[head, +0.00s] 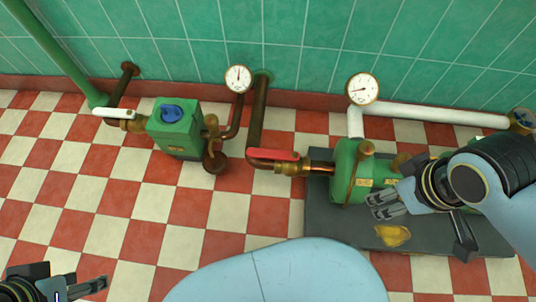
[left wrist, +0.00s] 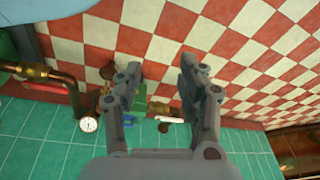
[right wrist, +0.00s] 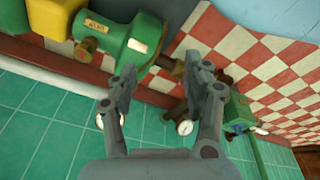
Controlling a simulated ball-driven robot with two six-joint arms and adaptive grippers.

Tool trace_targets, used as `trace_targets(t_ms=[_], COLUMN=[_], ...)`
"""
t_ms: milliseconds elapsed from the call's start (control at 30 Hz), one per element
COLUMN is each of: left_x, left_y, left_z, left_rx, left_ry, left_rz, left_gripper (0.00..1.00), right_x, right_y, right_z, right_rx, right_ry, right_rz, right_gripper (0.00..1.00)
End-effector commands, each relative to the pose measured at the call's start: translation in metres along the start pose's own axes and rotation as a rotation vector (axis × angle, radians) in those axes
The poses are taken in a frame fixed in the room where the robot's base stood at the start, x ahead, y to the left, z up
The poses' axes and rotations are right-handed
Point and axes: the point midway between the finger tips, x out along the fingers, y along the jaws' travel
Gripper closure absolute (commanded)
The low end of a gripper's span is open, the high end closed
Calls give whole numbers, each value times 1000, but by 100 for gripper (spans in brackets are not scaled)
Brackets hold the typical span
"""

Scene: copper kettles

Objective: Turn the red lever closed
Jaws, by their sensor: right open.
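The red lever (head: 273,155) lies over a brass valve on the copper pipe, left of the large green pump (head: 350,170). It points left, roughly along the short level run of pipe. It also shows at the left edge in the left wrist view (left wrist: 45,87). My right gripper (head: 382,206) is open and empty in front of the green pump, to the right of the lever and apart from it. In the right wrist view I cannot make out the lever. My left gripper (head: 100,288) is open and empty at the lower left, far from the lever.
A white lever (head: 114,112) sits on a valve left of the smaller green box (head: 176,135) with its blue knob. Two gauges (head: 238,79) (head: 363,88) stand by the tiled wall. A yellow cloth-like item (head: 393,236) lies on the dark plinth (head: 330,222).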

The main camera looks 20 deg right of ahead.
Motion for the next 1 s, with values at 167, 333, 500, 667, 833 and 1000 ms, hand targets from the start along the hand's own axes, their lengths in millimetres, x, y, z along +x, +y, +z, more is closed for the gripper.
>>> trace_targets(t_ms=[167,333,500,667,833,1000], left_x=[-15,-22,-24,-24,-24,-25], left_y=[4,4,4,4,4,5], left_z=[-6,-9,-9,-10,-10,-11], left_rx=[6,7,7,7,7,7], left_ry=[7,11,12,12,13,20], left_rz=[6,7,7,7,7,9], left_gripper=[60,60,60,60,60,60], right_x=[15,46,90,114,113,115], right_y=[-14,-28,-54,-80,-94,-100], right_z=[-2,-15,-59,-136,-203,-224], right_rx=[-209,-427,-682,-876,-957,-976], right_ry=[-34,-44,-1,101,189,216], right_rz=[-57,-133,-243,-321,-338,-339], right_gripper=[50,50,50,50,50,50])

---

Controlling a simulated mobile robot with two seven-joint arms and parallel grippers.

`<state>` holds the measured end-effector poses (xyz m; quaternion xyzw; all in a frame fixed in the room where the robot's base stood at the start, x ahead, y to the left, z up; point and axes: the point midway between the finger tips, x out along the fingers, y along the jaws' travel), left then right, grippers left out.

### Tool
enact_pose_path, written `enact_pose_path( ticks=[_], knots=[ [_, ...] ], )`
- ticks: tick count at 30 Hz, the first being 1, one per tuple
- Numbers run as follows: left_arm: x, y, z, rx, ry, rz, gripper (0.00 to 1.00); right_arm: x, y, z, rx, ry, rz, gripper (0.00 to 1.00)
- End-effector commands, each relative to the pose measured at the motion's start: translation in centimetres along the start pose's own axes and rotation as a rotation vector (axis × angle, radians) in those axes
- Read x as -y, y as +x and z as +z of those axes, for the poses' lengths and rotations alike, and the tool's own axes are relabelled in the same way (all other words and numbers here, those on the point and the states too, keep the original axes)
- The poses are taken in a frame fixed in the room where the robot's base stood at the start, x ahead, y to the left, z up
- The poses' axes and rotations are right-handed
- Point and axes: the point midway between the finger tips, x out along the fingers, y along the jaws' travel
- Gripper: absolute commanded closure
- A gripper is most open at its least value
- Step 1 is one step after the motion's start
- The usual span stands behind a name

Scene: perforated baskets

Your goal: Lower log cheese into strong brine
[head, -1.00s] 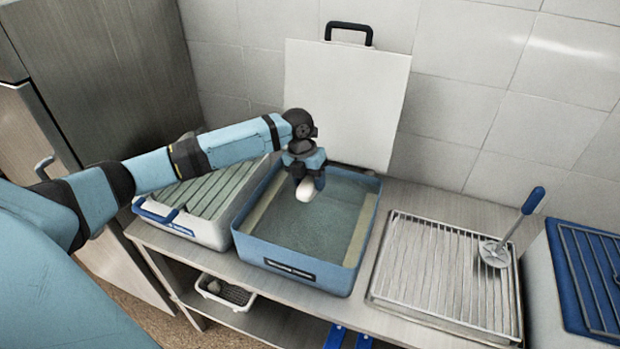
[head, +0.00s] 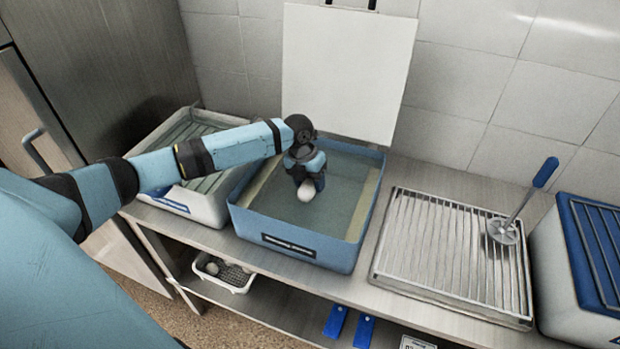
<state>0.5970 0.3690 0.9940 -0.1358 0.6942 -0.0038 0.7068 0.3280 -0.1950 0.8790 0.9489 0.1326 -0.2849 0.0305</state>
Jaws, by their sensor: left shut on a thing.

**Instructions for the task**
Return exactly, and only, the lines from the one containing "Controlling a simulated ball-driven" down to the one containing "t_ms: milliseconds elapsed", with both of those lines included.

**Task answer**
Controlling a simulated ball-driven robot with two six-joint arms and adaptive grippers.

Tool trace_targets, used as `trace_targets(t_ms=[_], COLUMN=[_], ...)`
"""
t_ms: milliseconds elapsed from the call's start (control at 30 Hz), one per element

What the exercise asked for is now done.